== Exercise details ==
Return the whole listing exactly as it stands.

== Supplied data ==
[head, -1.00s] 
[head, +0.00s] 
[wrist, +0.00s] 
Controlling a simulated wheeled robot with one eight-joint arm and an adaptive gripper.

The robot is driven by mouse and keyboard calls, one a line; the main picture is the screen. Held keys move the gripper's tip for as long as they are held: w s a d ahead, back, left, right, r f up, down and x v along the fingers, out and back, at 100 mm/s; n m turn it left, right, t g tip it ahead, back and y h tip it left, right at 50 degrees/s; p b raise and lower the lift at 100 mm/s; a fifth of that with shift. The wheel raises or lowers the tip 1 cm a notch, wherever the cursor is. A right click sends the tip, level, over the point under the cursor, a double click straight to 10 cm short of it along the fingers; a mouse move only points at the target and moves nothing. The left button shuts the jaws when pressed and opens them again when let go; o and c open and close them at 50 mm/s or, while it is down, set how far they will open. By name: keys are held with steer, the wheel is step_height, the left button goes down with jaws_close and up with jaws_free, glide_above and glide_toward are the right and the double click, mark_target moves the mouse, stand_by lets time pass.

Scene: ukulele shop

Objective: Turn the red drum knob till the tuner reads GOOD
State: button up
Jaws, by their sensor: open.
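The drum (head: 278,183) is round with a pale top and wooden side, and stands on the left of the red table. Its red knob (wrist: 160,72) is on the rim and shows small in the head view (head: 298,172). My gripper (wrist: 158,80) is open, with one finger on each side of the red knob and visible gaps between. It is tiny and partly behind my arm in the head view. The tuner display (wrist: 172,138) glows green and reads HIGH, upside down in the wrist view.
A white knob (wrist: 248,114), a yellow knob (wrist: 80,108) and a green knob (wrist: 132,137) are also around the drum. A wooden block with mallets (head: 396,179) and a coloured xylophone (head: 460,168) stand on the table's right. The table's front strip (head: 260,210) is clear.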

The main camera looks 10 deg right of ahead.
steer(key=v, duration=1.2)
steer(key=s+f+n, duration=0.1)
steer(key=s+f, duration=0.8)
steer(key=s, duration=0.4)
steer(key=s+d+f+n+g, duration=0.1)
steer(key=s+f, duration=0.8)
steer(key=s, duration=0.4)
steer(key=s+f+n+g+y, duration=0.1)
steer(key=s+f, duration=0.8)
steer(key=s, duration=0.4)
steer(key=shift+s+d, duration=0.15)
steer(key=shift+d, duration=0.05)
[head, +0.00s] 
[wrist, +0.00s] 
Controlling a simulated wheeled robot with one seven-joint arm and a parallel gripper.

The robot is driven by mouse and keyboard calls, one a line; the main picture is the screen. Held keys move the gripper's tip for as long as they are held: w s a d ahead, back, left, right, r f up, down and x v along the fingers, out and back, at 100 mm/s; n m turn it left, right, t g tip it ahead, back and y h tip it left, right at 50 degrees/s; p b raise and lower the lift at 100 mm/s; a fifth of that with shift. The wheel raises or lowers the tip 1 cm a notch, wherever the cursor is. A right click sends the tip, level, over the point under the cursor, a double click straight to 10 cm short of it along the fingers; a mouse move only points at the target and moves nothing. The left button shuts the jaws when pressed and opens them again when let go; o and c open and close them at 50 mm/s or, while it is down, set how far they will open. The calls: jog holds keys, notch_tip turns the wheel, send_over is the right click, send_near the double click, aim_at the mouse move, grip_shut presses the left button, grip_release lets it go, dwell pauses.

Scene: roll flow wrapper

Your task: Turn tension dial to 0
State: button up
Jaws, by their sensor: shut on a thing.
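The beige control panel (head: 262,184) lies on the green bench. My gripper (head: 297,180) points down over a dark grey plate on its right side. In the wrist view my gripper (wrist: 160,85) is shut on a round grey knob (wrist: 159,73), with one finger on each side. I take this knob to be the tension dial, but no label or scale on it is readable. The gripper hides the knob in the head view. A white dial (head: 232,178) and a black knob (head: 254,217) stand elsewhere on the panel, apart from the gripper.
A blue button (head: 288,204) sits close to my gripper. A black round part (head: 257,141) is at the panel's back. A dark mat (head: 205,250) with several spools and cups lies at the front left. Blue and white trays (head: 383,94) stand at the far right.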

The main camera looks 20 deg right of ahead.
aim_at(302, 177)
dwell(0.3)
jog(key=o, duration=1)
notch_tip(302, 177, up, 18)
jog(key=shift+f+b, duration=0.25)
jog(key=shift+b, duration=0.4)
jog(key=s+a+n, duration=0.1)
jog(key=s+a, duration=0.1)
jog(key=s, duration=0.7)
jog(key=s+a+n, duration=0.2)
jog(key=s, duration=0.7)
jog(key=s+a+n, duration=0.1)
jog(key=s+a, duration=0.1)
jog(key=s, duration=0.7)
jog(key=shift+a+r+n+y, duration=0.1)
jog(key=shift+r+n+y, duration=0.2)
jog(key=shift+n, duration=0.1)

== Written response ==
[head, -1.00s] 
[head, +0.00s] 
[wrist, +0.00s] 
Controlling a simulated wheeled robot with one eight-joint arm and an adaptive gripper.

The robot is driven by mouse and keyboard calls, one a line; the main picture is the screen. Held keys move the gripper's tip for as long as they are held: w s a d ahead, back, left, right, r f up, down and x v along the fingers, out and back, at 100 mm/s; n m turn it left, right, t g tip it ahead, back and y h tip it left, right at 50 degrees/s; p b raise and lower the lift at 100 mm/s; a fifth of that with shift. The wheel raises or lowers the tip 1 cm a notch, wherever the cursor is. A right click sends the tip, level, over the point under the cursor, a double click straight to 10 cm short of it along the fingers; a mouse move only points at the target and moves nothing. The left button shuts the jaws when pressed and opens them again when let go; o and c open and close them at 50 mm/s or, while it is down, set how far they will open. By name: keys are held with steer, the wheel is step_height, the left button goes down with jaws_close and up with jaws_free, glide_above and glide_toward are the right and the double click, mark_target moves the mouse, stand_by lets time pass.

Scene: ukulele shop

Objective: Turn the red drum knob till the tuner reads GOOD
State: button up
Jaws, by their sensor: open.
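The drum (head: 278,183) is round with a pale top and wooden side, and stands on the left of the red table. Its red knob (wrist: 160,72) is on the rim and shows small in the head view (head: 298,172). My gripper (wrist: 158,80) is open, with one finger on each side of the red knob and visible gaps between. It is tiny and partly behind my arm in the head view. The tuner display (wrist: 172,138) glows green and reads HIGH, upside down in the wrist view.
A white knob (wrist: 248,114), a yellow knob (wrist: 80,108) and a green knob (wrist: 132,137) are also around the drum. A wooden block with mallets (head: 396,179) and a coloured xylophone (head: 460,168) stand on the table's right. The table's front strip (head: 260,210) is clear.

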The main camera looks 10 deg right of ahead.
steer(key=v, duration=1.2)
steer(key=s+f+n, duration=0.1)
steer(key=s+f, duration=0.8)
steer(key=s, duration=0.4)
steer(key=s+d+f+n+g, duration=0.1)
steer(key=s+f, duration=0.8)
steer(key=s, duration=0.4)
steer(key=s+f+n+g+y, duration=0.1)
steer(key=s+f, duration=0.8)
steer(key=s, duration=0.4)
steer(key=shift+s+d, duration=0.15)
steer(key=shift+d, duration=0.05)
[head, +0.00s] 
[wrist, +0.00s] 
Controlling a simulated wheeled robot with one seven-joint arm and a parallel gripper.

The robot is driven by mouse and keyboard calls, one a line; the main picture is the screen. Held keys move the gripper's tip for as long as they are held: w s a d ahead, back, left, right, r f up, down and x v along the fingers, out and back, at 100 mm/s; n m turn it left, right, t g tip it ahead, back and y h tip it left, right at 50 degrees/s; p b raise and lower the lift at 100 mm/s; a fifth of that with shift. The wheel raises or lowers the tip 1 cm a notch, wherever the cursor is. A right click sends the tip, level, over the point under the cursor, a double click straight to 10 cm short of it along the fingers; a mouse move only points at the target and moves nothing. The left button shuts the jaws when pressed and opens them again when let go; o and c open and close them at 50 mm/s or, while it is down, set how far they will open. The calls: jog holds keys, notch_tip turns the wheel, send_over is the right click, send_near the double click, aim_at the mouse move, grip_shut presses the left button, grip_release lets it go, dwell pauses.

Scene: roll flow wrapper

Your task: Turn tension dial to 0
State: button up
Jaws, by their sensor: shut on a thing.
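The beige control panel (head: 262,184) lies on the green bench. My gripper (head: 297,180) points down over a dark grey plate on its right side. In the wrist view my gripper (wrist: 160,85) is shut on a round grey knob (wrist: 159,73), with one finger on each side. I take this knob to be the tension dial, but no label or scale on it is readable. The gripper hides the knob in the head view. A white dial (head: 232,178) and a black knob (head: 254,217) stand elsewhere on the panel, apart from the gripper.
A blue button (head: 288,204) sits close to my gripper. A black round part (head: 257,141) is at the panel's back. A dark mat (head: 205,250) with several spools and cups lies at the front left. Blue and white trays (head: 383,94) stand at the far right.

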The main camera looks 20 deg right of ahead.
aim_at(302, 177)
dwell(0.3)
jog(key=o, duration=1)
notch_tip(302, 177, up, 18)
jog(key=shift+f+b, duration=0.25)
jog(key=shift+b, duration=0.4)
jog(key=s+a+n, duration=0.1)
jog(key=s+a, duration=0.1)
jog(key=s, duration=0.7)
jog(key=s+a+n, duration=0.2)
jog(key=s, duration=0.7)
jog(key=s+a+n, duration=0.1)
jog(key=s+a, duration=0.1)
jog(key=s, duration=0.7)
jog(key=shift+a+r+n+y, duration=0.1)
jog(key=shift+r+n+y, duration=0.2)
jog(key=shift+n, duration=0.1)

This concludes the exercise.